Diffusi nel simbolismo dei Maestri Comacini erano anche i nodi (es. le colonne annodate o il nodo del c.d. “fiore della vita”) proprio per rappresentare il forte legame che l’uomo ha con il passato, con la terra, con le svariate forme di vita e con il Divino. La suddetta interdipendenza veniva rappresentata anche attraverso il c.d. “Nodo Celtico” o Triquerta. Quest’ultima, espressione di una connessione su piani diversi, richiamata dai Maestri Comacini, rappresenta il concetto della Trinità, intesa come triplice manifestazione di un’entità unica.

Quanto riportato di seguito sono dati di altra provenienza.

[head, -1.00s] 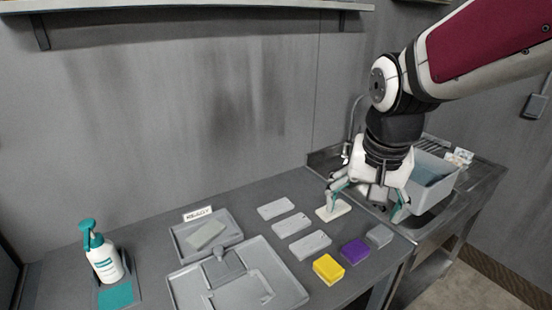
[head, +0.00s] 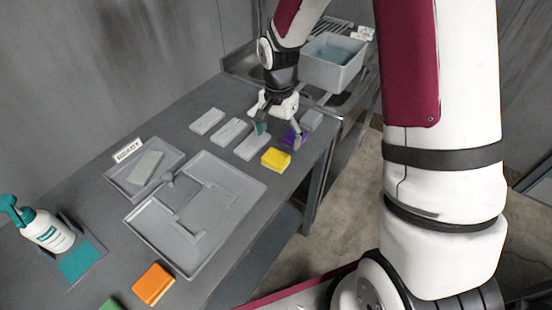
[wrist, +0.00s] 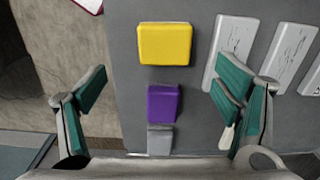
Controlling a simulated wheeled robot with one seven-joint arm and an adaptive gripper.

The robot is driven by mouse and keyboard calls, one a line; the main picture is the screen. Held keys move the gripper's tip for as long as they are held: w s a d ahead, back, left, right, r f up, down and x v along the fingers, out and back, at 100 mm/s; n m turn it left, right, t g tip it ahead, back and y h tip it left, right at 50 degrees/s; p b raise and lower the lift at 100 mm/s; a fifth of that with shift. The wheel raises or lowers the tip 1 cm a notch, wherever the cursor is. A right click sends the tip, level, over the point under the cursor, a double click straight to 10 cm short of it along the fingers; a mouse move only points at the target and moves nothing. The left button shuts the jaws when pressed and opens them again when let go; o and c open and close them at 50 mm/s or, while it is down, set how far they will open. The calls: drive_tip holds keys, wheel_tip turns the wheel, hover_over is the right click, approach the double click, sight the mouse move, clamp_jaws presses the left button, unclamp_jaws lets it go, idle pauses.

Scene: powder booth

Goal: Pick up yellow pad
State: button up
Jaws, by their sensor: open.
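The yellow pad (head: 276,159) lies on the grey bench near its front edge. In the wrist view the yellow pad (wrist: 165,44) sits ahead of the fingers, near the top of the picture. A purple pad (wrist: 163,103) lies between the fingers, with a grey pad (wrist: 160,140) nearer the wrist. My gripper (wrist: 160,92) is open and empty. In the head view my gripper (head: 279,132) is low over the purple pad (head: 294,135), just behind the yellow pad, and partly hides the purple one.
Pale flat plates (head: 230,132) lie left of my gripper. A large grey tray (head: 150,224), a small tray with a READY sign (head: 129,150), a spray bottle (head: 42,228) and an orange pad (head: 153,284) are further left. A sink bin (head: 334,72) stands behind.

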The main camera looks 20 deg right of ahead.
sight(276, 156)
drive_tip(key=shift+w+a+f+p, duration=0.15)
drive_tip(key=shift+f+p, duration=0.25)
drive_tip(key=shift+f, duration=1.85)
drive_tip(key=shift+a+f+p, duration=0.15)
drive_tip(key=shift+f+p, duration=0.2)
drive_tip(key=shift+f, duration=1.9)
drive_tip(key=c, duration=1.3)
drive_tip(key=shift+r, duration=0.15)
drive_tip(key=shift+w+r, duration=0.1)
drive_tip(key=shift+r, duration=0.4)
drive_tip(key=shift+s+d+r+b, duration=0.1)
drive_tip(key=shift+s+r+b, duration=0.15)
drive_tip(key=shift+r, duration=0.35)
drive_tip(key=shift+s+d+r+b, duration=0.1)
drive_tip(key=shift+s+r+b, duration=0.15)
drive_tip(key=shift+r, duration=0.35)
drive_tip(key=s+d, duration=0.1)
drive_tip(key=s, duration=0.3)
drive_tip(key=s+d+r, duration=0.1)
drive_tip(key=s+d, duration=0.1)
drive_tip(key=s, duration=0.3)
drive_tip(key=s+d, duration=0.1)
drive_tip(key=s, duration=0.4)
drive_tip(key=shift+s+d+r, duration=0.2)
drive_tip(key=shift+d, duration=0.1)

Quando passeggerete su via Diaz e passerete sotto Palazzo Cressoni, alzate gli occhi ed osservate i simboli antichi posti sulla sua rinnovata facciata: Le origini dei suoi simboli si perdono nella notte dei tempi. L’esperienza che vivrete  sarà come compiere un lungo e affascinante viaggio che ci suggerisce di alzare sempre gli occhi al cielo e notare come, utilizzando le parole di Charles Baudelaire: “La Natura è un tempio in cui viventi colonne lasciano talvolta sfuggire confuse parole; l’uomo vi passa, attraverso foreste di simboli, che lo guardano con sguardi familiari”.